Réunion du lundi 11 mars 2024 à 15h00
Commission d'enquête sur la gestion des risques naturels majeurs dans les territoires d'outre-mer

Maud Devès, maîtresse de conférences à l'université Paris Cité :

Les questions que vous m'avez adressées étant vastes et fort complexes, je m'efforcerai surtout d'ouvrir des pistes de réflexion. Je remercie tout d'abord pour leur aide mes collègues du Crisis-Lab de Sciences Po, de l'Institut de physique du globe de Paris (IPGP), du Centre de recherches psychanalyse, médecine et société (CRPMS), du Centre des politiques de la terre et du laboratoire PHEEAC – pouvoirs, histoire, esclavage, environnement Atlantique, Caraïbe – de l'université des Antilles.

En France, il existe en effet une communauté de recherche très active sur l'étude des catastrophes, des risques et des crises, dont une partie travaille sur les risques liés aux phénomènes naturels.
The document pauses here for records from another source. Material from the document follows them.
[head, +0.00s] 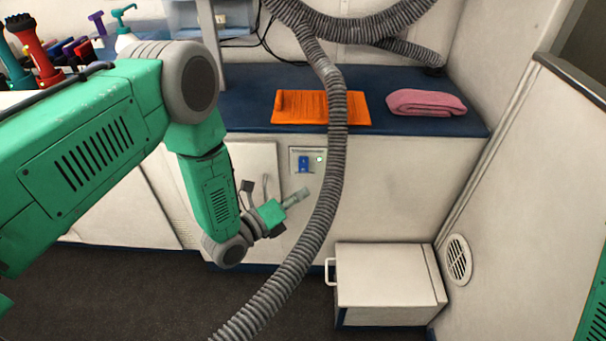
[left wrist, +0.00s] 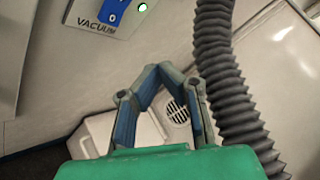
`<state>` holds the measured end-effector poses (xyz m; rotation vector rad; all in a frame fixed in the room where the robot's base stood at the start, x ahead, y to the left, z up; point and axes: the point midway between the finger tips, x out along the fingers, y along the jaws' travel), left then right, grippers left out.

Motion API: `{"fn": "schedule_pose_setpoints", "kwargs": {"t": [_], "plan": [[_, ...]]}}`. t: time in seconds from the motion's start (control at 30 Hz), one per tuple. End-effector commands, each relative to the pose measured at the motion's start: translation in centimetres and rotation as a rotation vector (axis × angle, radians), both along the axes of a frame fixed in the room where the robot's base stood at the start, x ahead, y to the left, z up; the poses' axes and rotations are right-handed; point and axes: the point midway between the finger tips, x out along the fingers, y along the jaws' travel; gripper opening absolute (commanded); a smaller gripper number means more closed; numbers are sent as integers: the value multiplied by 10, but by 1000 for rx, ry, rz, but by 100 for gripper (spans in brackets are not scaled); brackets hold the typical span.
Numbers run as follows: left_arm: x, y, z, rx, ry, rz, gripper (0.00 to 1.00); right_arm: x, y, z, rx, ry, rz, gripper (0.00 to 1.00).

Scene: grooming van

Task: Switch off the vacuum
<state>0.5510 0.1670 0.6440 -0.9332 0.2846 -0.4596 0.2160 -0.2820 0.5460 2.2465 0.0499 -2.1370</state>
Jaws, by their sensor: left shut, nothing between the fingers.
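The vacuum switch (head: 303,163) is a blue rocker on a pale plate in the white cabinet front, with a small light beside it. In the left wrist view the rocker (left wrist: 112,14) is at the top, marked 0 on its lower part, above the word VACUUM; the light (left wrist: 142,7) glows green. My left gripper (head: 303,192) is just below the switch plate, apart from it. In the left wrist view its fingers (left wrist: 160,70) meet at the tips, shut and empty. The grey ribbed vacuum hose (head: 331,165) hangs right of the switch. My right gripper is not in view.
The hose crosses the front close to my left gripper. A white box (head: 385,275) with a handle stands on the floor at right. An orange mat (head: 300,107) and a pink towel (head: 425,102) lie on the blue counter (head: 245,112). Bottles and tools stand at upper left.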

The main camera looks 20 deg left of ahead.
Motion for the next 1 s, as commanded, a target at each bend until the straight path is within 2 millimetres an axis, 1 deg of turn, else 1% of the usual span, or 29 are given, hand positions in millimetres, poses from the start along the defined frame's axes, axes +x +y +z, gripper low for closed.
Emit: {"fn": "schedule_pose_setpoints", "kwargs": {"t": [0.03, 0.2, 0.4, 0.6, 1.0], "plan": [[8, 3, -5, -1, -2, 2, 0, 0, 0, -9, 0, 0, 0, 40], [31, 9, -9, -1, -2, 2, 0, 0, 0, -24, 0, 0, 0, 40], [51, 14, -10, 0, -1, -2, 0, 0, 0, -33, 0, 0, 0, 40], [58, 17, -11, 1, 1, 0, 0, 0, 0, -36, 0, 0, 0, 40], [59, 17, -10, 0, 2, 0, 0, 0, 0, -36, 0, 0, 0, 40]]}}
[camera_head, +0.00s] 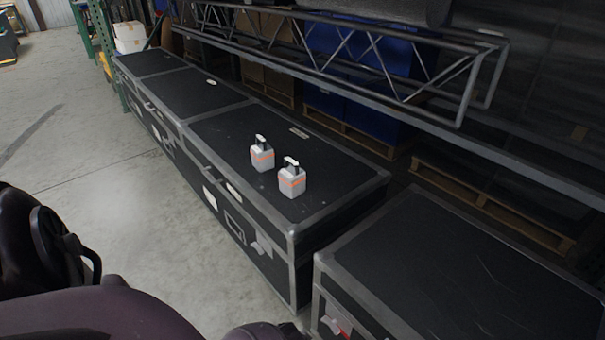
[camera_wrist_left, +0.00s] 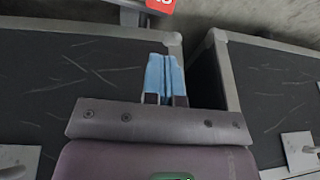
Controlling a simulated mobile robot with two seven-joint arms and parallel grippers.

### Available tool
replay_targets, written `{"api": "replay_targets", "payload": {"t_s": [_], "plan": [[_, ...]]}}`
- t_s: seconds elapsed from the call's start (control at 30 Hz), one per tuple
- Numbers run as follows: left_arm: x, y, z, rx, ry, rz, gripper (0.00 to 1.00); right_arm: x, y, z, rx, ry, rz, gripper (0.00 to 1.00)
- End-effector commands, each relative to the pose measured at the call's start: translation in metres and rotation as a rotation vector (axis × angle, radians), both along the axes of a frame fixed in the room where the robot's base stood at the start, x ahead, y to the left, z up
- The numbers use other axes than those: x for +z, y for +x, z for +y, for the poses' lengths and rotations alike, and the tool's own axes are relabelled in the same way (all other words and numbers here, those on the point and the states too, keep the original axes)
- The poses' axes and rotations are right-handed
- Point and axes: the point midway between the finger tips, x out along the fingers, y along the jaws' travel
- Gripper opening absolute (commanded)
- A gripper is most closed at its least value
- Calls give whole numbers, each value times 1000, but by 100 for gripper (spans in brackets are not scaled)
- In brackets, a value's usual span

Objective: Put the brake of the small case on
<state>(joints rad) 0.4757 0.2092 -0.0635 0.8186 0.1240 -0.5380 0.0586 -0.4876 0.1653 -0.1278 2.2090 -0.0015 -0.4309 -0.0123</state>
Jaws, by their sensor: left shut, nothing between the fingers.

Certains chercheurs, dont je suis, s'intéressent plus particulièrement aux territoires ultramarins : après un doctorat en géophysique et une formation en psychologie, j'ai rejoint l'université Paris Cité pour occuper un poste interdisciplinaire. J'ai principalement travaillé aux Antilles et à Mayotte.

Les questions soulevées par la gestion des risques suscitent de fortes résonances, que ces derniers soient ou non liés à des phénomènes naturels, qu'ils concernent la métropole ou les territoires ultramarins. Il semble difficile d'étudier les risques naturels sans considérer les autres risques pesant sur un territoire ou d'examiner les risques dans les outre-mer indépendamment de leur gestion dans l'Hexagone. De nombreuses études soulignent néanmoins les défis particuliers auxquels sont confrontés les outre-mer – la superposition de nombreux aléas, l'existence de vulnérabilités exacerbées, des controverses très présentes, des contraintes liées à l'éloignement et à l'insularité. Comme le souligne le Cadre d'action de Sendai, la réduction des risques de catastrophe réside pour une grande part dans l'emboîtement des échelles de gouvernance, qui implique une grande diversité d'acteurs aux priorités parfois contrastées. C'est particulièrement le cas des risques majeurs, susceptibles d'affecter toutes les composantes d'un territoire, et qui nécessitent de mobiliser les échelons territoriaux, zonaux et nationaux ainsi que les compétences de multiples ministères.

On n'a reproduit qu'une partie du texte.